Я полагаю, господин Премьер-Министр, что Вы не допускаете возможности, что беседа между нами могла на деле происходить иначе, чем Вы излагаете в Вашем послании. Поэтому, как я думаю, Вы настойчиво повторяете, что Вы опираетесь на протокольные записи, которые вели переводчики во время наших совещаний, и что я опирался на свою память.
Действительно, я не мог обременять свою память больше, чем она в состоянии вынести. Поэтому после каждого совещания между мною и Вами я созывал заседание комиссии из членов делегации и рассказывал, что произошло, мы фиксировали это в протоколах. Кое-какие высказывания в Вашем послании глубоко поразили членов этой комиссии. Среди них вице-президент ОАР господин Акрам алъ-Хаурани, который выразил удивление по поводу того, что в своем послании Вы говорите, что я жаловался Вам на него. Это факт невозможный ни с точки зрения принципов, в которые я верю, ни с точки зрения этики, которая, по-моему, неотделима от политики. Возможно, что более всего мы в нашей политической деятельности заботились о том, чтобы не устраивать торга за счёт принципов, не отделять достоинство от интересов.
Я хорошо помню, как и мои коллеги, ту беседу, которая происходила между нами и в которой затрагивался вопрос о единстве. Эта беседа зафиксирована в наших протоколах, продиктованных мною сразу же после нашей встречи.
Я не высказываю своего неодобрения по поводу того, что Вы не выразили полного согласия с единством. Мне нечем было убедить Вас в этом. Вы рассказали мне о лидерах сирийских партий. Я сказал Вам, что почти все патриотические элементы Сирии участвуют в моем кабинете. Я назвал Вам эти фамилии и спросил Вас, кого Вы имеете в виду, кроме названных лиц. Вы сказали мне, как, видимо, Вы помните, аль-Азем.
Я понял, что Вы указываете на господина Халеда аль-Азема,
Я не мог позволить себе продолжать обсуждать с Вами эти имена, и мы перешли к другой теме.
Меня удивили в Вашем письме слова о нашей первой встрече в Москве; но меня в ещё большей степени удивили Ваши слова в том же письме относительно моей второй встречи с Вами 16 июля, вскоре после революции в Ираке.
Первая мысль, которая пришла мне в голову сразу же после революции в Ираке, была мысль о встрече с Вами. Это было событие, которое я ожидал в свете дискуссии, имевшей место между нами на нашем первом совещании в Москве.

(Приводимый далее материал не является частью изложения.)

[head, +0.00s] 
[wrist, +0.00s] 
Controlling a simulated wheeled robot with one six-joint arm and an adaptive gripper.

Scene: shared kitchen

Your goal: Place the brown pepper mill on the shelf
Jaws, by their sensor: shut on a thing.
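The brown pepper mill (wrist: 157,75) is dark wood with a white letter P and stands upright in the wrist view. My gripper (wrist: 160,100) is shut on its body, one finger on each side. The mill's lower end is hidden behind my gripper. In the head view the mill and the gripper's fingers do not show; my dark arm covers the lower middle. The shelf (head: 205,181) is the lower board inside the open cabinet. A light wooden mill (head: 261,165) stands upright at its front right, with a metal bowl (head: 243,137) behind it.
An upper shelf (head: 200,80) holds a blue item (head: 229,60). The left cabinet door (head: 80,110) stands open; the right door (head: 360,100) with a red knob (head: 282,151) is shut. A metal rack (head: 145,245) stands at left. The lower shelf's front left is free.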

Как мы и полагали, поднялись патриотические силы в иракской армии. Нельзя было допустить и мысли, чтобы позволить колониализму подавить национальную революцию в её колыбели. Ваша позиция была ясна в том, что мы встанем на сторону этой революции, каковы бы ни были последствия.
Что касается вашей позиции по отношению к этой революции и к нам в этом случае, то мне пришла в голову мысль, что, вероятно, развитие новых событий сделает условия подходящими, чтобы мы услыхали от Вас ясный ответ на вопрос, который я Вам, в частности, задавал в виде предположения на первом нашем совещании в Москве. События сами превратили это чистое предположение в реальный факт.

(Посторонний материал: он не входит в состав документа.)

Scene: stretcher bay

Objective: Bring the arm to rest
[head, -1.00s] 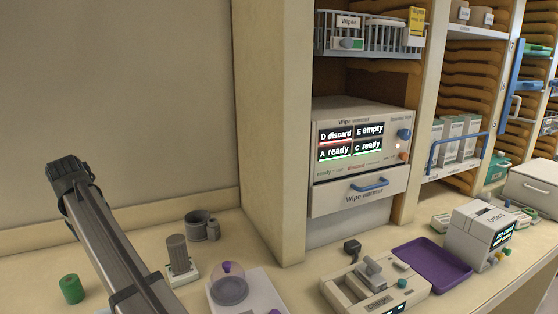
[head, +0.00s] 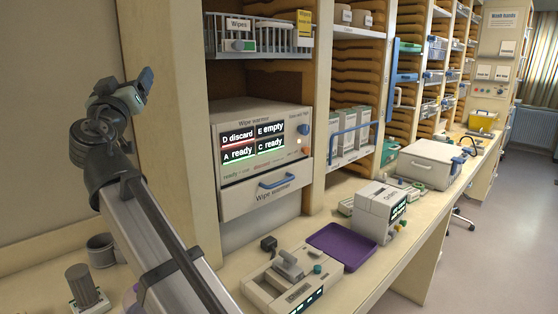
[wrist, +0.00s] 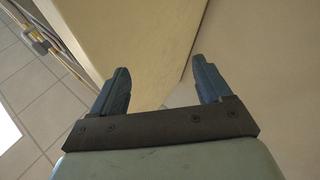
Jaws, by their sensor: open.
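My gripper (head: 143,82) is raised at the left of the head view, in front of the pale side panel of the shelving and well above the counter. In the wrist view my gripper (wrist: 163,88) shows two dark blue fingers spread apart with nothing between them. Beyond them are a cream panel edge and a plain wall. My arm rises from the bottom of the head view up to the gripper and hides part of the counter.
A wipe warmer (head: 262,155) with a lit display stands in the shelving right of my arm. On the counter are a purple tray (head: 342,246), a white printer-like box (head: 380,212), a grey device (head: 290,280) and a grey cup (head: 101,250).

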Это и была непосредственная причина, из-за которой я просил встретиться с Вами в любом удобном для Вас месте. Вы решили, чтобы наша встреча состоялась в Москве. К несчастью, я не смог получить от Вас ясного ответа на вопрос, поставленный мною перед Вами в апреле месяце предположительно. События в июле месяце поставили его практически. Сейчас Вы объясняете неполучение мной полного ответа от Вас на этот вопрос тем, что Вы опасались тогда, что я, узнав о вашей неограниченной помощи, не смог бы удержаться от военной акции, которая ещё более осложнила бы обстановку.
Однако это объяснение не удовлетворяет меня, и я хотел бы спросить, что это за военная акция, которую я мог бы сгоряча совершить? В то время иракская национальная революция была в колыбели, мы занимали чисто оборонительную позицию, шестой американский флот высадил своих моряков на ливанское побережье, а английские десантные войска высадились в Иордании. Разумно ли было бы предполагать, что мы в состоянии совершить наступательную акцию?
Можно ли подумать, например, господин Премьер-Министр, что даже если бы мы знали о вашей готовности выступить на нашей стороне, что мы можем первыми напасть на шестой американский флот, вооруженный ядерным оружием и управляемыми снарядами.
Или разве мыслимо, например, чтобы мы атаковали районы сосредоточения английских десантных войск в Иордании или их авиационные базы на Кипре.
Возможно, Вы, господин Премьер-Министр, согласитесь со мной, что все эти объяснения вызывают удивление.
Также вызывает удивление то место Вашего послания, из которого видно, как Вы поняли наши просьбы о военной помощи в то время.